Repeat only the lines below from the one that contains "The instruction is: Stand" through the final line, exactly. Omit pictures.

** start Working data **

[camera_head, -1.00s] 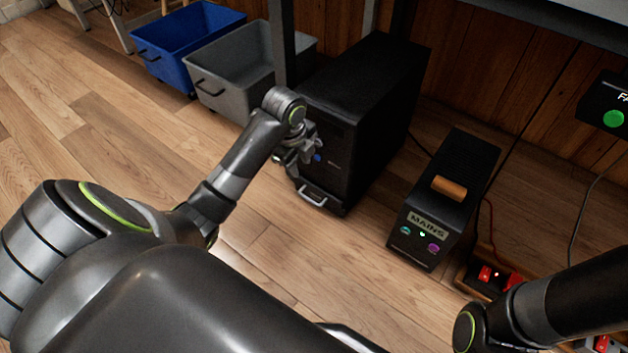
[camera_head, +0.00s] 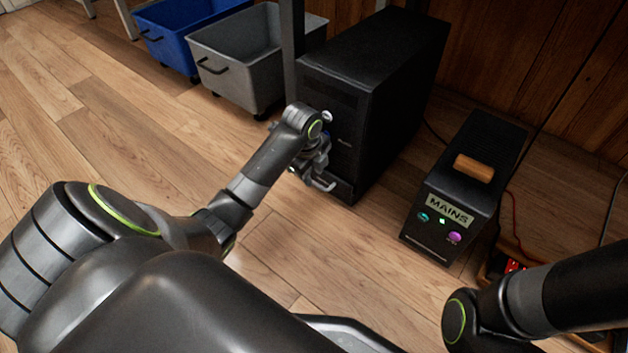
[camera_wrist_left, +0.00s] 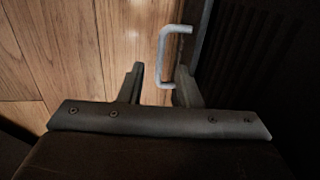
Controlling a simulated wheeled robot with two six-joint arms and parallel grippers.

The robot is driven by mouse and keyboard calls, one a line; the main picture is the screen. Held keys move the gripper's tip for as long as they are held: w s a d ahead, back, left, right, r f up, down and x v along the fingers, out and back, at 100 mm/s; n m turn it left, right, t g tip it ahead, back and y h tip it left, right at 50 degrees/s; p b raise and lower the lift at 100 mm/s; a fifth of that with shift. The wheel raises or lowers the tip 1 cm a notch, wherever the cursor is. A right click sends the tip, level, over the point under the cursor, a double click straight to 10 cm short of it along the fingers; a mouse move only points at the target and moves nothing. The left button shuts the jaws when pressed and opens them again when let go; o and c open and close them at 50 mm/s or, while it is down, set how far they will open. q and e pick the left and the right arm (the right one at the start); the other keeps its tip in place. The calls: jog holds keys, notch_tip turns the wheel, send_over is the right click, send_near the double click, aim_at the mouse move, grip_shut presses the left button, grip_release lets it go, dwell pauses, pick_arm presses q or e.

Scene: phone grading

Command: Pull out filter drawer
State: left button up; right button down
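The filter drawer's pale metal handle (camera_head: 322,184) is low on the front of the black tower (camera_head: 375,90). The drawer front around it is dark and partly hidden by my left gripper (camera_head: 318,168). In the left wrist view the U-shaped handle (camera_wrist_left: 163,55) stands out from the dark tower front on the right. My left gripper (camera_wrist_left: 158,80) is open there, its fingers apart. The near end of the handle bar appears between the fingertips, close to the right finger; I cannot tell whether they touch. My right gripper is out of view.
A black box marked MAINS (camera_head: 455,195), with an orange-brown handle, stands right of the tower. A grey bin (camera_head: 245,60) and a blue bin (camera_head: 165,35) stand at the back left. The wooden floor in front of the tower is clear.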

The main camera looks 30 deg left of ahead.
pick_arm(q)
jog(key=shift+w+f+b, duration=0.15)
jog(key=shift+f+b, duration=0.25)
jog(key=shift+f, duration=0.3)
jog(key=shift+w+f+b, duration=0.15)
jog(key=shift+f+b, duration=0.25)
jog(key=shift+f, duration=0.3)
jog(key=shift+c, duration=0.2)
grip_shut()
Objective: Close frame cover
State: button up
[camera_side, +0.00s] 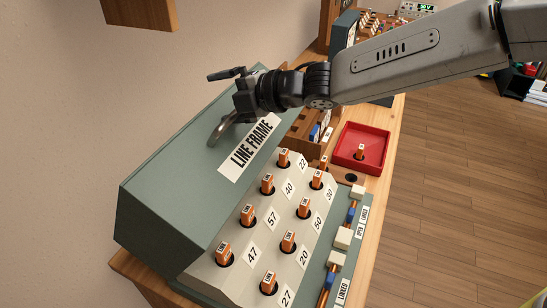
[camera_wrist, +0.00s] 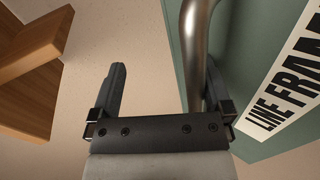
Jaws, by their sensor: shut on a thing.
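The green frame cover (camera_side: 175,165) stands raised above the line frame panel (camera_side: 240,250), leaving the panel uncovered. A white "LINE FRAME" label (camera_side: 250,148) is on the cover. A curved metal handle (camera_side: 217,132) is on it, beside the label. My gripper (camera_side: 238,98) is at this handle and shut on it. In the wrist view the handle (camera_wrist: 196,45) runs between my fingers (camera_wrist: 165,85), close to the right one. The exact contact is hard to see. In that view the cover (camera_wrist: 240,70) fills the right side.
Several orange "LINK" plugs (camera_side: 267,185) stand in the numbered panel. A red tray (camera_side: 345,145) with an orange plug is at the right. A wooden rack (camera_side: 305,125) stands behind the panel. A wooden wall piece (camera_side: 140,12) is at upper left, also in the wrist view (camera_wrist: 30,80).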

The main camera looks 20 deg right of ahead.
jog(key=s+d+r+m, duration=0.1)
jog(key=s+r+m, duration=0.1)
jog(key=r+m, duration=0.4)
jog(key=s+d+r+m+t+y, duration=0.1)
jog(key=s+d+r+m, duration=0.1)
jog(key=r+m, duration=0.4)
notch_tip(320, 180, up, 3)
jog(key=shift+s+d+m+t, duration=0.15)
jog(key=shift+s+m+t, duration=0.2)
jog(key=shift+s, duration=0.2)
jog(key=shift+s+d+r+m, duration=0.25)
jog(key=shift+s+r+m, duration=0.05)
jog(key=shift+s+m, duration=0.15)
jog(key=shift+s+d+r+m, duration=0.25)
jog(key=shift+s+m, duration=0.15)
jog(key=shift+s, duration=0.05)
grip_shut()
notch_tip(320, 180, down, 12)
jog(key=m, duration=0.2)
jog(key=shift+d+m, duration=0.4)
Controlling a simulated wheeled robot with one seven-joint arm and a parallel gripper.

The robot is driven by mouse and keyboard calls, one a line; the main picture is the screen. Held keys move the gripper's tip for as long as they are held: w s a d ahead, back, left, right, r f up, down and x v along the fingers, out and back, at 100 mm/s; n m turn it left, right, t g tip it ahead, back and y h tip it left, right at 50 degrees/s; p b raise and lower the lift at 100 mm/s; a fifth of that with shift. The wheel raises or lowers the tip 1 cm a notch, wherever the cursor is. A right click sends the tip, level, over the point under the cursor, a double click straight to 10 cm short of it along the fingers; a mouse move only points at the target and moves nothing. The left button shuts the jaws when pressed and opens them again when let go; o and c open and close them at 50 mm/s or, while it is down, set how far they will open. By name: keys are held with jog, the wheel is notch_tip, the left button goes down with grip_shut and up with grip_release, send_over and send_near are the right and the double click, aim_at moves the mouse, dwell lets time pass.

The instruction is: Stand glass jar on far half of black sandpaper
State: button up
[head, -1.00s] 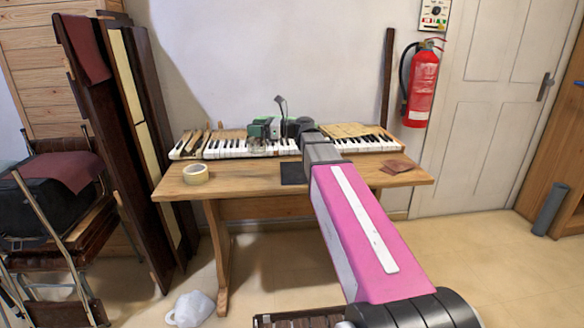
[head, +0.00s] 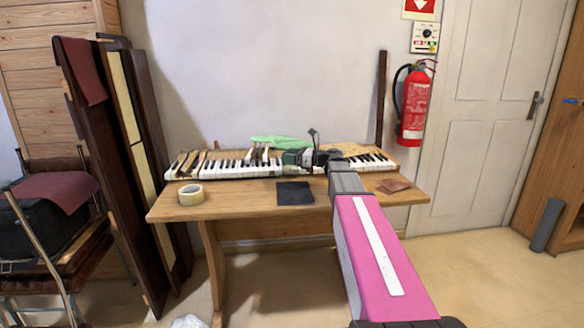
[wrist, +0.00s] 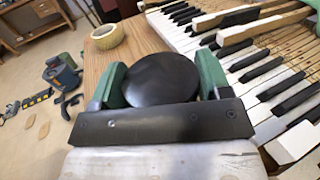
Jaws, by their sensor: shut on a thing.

** end Working data **

> The result:
The instruction is: Stand glass jar on far half of black sandpaper
State: button up
[head, -1.00s] 
[head, +0.00s] 
[wrist, +0.00s] 
Jaws, by their sensor: shut on a thing.

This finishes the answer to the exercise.